Robot control records:
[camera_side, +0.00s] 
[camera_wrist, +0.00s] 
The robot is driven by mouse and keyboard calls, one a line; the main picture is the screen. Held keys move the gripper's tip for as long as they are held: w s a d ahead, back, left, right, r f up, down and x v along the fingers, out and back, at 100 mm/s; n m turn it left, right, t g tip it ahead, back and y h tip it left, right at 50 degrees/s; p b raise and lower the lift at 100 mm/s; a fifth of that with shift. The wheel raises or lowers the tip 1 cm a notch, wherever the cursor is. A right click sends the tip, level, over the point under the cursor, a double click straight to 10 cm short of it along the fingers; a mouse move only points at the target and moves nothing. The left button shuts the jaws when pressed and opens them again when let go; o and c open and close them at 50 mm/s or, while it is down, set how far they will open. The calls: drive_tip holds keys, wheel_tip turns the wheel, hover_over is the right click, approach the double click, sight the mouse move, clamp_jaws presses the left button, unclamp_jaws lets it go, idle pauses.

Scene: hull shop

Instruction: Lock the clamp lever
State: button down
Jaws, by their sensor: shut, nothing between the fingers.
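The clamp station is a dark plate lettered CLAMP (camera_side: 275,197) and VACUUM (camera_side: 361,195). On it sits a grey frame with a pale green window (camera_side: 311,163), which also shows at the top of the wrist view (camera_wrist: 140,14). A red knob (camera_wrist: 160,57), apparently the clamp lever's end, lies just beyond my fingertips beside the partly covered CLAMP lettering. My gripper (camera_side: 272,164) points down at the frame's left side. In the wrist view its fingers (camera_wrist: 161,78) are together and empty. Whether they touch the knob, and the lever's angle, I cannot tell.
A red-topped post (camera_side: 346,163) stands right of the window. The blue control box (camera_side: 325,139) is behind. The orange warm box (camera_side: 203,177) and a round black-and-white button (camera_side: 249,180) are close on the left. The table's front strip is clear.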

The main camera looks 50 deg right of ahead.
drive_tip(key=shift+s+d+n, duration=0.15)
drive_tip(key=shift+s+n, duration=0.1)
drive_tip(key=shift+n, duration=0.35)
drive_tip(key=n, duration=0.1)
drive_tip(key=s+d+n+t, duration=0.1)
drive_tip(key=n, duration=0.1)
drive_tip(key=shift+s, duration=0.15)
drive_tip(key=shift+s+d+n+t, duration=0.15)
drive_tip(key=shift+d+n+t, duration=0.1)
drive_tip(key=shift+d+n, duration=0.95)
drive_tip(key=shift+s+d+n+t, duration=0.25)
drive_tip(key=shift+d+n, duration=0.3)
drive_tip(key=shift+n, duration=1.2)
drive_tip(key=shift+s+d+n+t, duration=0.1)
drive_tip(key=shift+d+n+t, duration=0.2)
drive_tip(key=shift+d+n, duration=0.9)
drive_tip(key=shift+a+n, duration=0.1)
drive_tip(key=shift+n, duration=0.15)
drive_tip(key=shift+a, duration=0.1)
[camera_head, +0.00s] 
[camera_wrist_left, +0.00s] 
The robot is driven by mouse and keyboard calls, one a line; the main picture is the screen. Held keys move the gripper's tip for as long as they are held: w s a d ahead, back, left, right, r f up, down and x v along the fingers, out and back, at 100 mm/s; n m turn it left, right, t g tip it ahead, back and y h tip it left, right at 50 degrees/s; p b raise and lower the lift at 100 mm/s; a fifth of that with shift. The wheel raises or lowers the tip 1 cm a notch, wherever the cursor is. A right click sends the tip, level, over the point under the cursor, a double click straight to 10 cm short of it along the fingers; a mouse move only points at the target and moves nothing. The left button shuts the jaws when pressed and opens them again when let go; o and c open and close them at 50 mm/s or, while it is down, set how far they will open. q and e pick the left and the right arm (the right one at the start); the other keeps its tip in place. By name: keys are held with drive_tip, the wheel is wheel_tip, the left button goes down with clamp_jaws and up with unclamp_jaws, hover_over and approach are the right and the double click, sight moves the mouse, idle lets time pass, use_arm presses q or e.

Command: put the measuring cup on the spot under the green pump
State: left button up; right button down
...
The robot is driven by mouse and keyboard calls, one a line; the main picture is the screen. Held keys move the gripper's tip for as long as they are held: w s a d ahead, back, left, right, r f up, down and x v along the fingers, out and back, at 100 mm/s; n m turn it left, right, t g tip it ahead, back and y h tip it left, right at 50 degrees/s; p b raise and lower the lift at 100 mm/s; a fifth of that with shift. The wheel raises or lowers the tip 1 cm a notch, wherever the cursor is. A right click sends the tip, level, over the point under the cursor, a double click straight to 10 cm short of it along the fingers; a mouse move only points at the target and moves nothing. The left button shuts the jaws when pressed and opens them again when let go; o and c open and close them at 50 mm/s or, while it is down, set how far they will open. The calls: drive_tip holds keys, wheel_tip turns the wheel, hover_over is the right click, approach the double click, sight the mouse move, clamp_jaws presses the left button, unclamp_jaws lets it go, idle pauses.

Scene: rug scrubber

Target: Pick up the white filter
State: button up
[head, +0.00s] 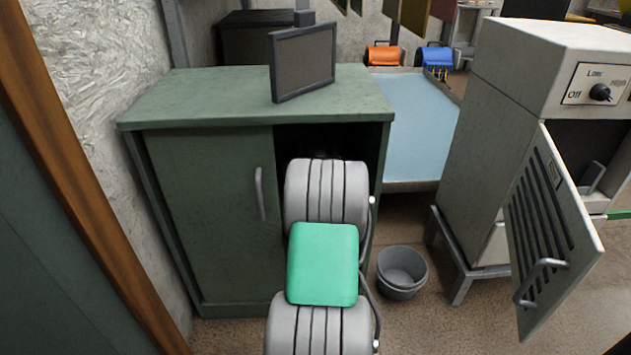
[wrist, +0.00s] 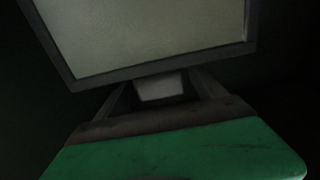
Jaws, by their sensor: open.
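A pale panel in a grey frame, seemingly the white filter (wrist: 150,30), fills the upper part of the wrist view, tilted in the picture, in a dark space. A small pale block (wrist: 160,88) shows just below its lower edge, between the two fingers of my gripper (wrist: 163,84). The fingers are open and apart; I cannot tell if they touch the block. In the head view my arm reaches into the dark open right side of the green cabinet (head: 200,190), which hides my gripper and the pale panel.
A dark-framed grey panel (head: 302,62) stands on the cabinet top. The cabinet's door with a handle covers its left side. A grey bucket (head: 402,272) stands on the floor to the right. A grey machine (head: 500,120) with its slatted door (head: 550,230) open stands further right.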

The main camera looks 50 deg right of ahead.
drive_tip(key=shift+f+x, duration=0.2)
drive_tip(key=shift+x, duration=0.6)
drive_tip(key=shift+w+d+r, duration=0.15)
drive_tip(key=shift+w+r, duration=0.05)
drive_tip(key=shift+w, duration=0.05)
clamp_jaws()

## WHAT THIS TASK INVOLVES
Looking at the data above, return every line from the one with "Command: put the" down to the one with "State: left button up; right button down", exactly and inclusively.

## EXERCISE ANSWER
Command: put the measuring cup on the spot under the green pump
State: left button up; right button down

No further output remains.